The original Articles of Confederation did not work well. As such, a new Constitution was written in 1787 (with Washington serving as the president of the Constitutional Convention), and Washington was unanimously elected President in 1788. His runner-up, John Adams, served as Vice President because that's how things worked back then. He served two terms (refusing a third, despite popular demand), then retired to live on his plantation at Mount Vernon. This set a tradition for a "maximum of two terms in office" for Presidents, which was kept until Franklin D. Roosevelt was elected President four times in a row, after which the Constitution was amended to have the maximum of ten years be an actual rule. (Usually it's just eight, since the President can't serve half a term, unless he was a vice president who succeeded halfway through his predecessor's term.)

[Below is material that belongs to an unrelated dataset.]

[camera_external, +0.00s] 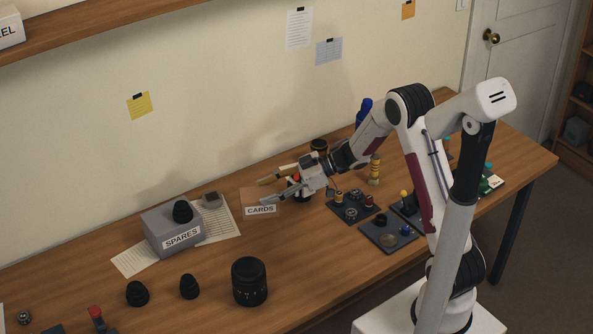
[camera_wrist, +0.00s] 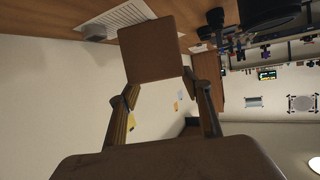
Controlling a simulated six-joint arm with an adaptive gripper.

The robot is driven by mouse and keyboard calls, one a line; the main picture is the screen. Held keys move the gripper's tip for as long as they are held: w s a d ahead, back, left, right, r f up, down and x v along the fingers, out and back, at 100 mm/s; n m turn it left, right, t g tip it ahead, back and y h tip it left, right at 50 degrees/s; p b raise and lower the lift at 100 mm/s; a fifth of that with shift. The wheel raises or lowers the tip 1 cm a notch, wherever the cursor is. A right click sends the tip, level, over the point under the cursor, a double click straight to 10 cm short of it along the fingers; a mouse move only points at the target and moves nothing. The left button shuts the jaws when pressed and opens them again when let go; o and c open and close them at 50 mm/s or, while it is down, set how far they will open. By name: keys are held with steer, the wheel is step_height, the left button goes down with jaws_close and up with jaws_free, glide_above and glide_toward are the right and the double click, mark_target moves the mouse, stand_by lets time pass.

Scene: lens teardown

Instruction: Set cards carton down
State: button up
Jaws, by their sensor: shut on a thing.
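The cards carton (camera_external: 258,203) is a small brown box with a white CARDS label on its front. It is at the middle of the bench in the external view, right of the grey spares box. My gripper (camera_external: 271,190) reaches it from the right and is shut on it. In the wrist view the carton (camera_wrist: 152,49) sits between the ends of the two fingers (camera_wrist: 159,97), its plain brown face toward the camera. I cannot tell whether its underside touches the bench.
The grey SPARES box (camera_external: 172,232) stands left, on paper sheets (camera_external: 134,261). A large black lens (camera_external: 249,281) and two small black parts stand in front. Dark trays (camera_external: 388,234) with small parts lie right. Bare wood (camera_external: 215,262) shows in front of the carton.

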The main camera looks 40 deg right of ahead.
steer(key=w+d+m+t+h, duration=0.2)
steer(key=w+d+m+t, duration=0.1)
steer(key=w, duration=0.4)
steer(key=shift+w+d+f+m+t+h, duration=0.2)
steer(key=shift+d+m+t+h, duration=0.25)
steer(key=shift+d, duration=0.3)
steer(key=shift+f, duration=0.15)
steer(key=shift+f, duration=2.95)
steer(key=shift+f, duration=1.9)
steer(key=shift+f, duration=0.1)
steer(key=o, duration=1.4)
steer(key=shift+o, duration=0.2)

The closest thing Americans have to a real-life superhero. While he might or might not have been Batman, Washington was definitely Bruce Wayne: His extensive real estate holdings made him the wealthiest man in Virginia, possibly in all North America. A man known as Parson Weems wrote many stories about Washington, including the famous one that as a child, Washington chopped down his father's prize cherry tree, but, being unable to tell a lie, promptly confessed to it. Another (equally apocryphal) story says that he was able to throw a silver dollar across the Potomac River. Other rumors include tidbits like how his teeth were made of wood, and he was a Christian who prayed every day - though neither would have been unusual at the time. The American capital, Washington, D.C., is named for him, as is the state of Washington on the opposite side of the country (it gets confusing sometimes). Also no less than 30 counties, 27 cities and villages, 241 townships, and numerous parks, streets, and public schools throughout the United States.
On the other hand he was genuinely Immune to Bullets. Really. During Braddock's disastrous defeat every other officer was killed or wounded. Washington had horses shot out from under him and later found bullet holes in his clothes but remained untouched. On another occasion he rode between two lines of firing militia men - in a friendly fire incident - and was at least once caught between the lines during the Revolution, always without ill effect.

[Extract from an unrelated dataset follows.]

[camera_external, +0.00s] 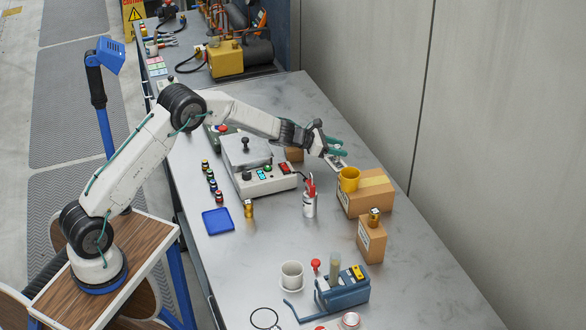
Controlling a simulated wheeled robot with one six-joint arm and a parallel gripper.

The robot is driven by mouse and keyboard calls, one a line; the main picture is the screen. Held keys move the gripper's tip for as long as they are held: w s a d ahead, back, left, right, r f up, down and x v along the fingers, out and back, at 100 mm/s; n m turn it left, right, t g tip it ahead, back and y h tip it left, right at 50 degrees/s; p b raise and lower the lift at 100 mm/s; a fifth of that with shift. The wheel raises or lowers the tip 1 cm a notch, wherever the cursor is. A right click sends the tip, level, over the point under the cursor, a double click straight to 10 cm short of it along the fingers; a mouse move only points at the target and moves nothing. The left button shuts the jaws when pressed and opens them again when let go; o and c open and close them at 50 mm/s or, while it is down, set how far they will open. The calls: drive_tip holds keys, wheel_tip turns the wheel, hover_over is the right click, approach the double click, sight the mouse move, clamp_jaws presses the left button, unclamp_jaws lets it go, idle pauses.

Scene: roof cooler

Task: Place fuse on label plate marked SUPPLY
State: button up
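I cannot identify the fuse with certainty.
A yellow mug (349,179) stands on a cardboard box (372,196). A device with buttons (262,176) is left of my gripper. The front right tabletop is clear.

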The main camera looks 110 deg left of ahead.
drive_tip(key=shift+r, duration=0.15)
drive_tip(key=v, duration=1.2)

And the one time a British sniper caught him unarmed, at close range, with only one guard. Washington just turned and went the other way, and the sniper couldn't bring himself to shoot a man who could so calmly face death. It's said that an Indian leader who led the attack that saw only Washington uninjured had said that Washington "is the particular favorite of Heaven, and who can never die in battle." Eerie as all heck. Although given how he died in real life (by slowly choking to death, probably either of diphtheria or a tonsillar abscess) he might have preferred a quick bullet.
Still, he did enjoy the battlefield for as long as he did, he once wrote to his brother of one of his battles saying "I heard the bullets whistle and, believe me, there is something charming to the sound of bullets."

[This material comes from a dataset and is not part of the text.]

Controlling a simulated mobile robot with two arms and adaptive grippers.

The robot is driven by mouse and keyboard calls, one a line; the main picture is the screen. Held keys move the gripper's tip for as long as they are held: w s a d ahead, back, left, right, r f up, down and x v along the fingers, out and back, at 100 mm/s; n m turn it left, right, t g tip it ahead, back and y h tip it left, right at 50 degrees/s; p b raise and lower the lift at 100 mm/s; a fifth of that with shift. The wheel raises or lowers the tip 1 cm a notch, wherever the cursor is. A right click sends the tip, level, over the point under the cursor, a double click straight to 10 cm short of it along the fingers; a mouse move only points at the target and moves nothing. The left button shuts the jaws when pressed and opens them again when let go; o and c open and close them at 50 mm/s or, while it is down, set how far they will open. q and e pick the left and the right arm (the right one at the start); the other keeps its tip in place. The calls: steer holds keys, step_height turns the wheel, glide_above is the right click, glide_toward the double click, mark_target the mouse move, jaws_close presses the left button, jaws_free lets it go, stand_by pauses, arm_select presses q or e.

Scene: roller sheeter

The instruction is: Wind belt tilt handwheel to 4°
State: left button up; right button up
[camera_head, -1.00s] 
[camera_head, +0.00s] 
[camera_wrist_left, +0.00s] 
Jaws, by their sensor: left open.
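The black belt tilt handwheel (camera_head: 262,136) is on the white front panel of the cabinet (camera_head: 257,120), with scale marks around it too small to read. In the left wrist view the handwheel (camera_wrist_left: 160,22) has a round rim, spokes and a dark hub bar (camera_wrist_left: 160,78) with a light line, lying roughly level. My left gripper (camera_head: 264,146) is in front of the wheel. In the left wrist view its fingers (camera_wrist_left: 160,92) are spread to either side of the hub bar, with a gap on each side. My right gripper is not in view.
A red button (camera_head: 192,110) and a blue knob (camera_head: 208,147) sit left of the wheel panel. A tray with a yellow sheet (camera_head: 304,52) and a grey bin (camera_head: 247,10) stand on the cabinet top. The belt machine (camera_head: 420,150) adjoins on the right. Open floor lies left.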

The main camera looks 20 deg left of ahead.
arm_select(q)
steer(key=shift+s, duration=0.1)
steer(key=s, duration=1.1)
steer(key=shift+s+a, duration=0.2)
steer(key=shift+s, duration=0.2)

Washington had also established his own spy ring during the Revolution and even used double agents to help him in his Battle of Trenton. Washington has also become a bit more popular due to Kenneth C. Davis's Don't Know Much About History, in which he paints a picture of Washington as "the plain-spoken frontiersman, not the marbleized demigod" of Weems' stories. In particular, Davis recounts an anecdote told by General Henry "Ox" Knox. In Washington's boat on the night of the Trenton crossing, Knox was 6'3" and 280lbs, making him a large man even by modern standards. As Washington got into the boat, he nudged Knox with his boot and said "Shift that fat ass, Harry. But slowly, or you'll swamp the damned boat."
By US law, Washington is permanently senior to all US military officers, current, former, or future. Which means that if John J Pershing were to be formally awarded a Six-star General (General of the Armies) rank, Washington would be 7-star.
Washington was also extremely well-traveled, both for military and presidential purposes. You can find a plaque or exhibit claiming "Washington slept here" at just about every city and inn along the Atlantic coast--especially in Virginia.
- Badass: The very first Commander-in-Chief of the United States Armed Forces.
- Badass Bureaucrat: His served mostly to keep the colonial forces on the path to ultimate victory, which meant more administration than giving orders, but his leadership is the reason they were still together after seven years of combat.
- Four-Star Badass: This trope has gotten played straight, inverted, subverted, and averted at one point or another. He was officially a three star general (his rank was Lieutenant General, the highest rank ever awarded during the American Revolution to a military officer), though he was for all intents and purposes this trope by default for the colonial troops. By an act of Congress he is permanently senior to anyone who comes after him, and while he did lead troops as President once, he was technically both four star in authority while above that legally.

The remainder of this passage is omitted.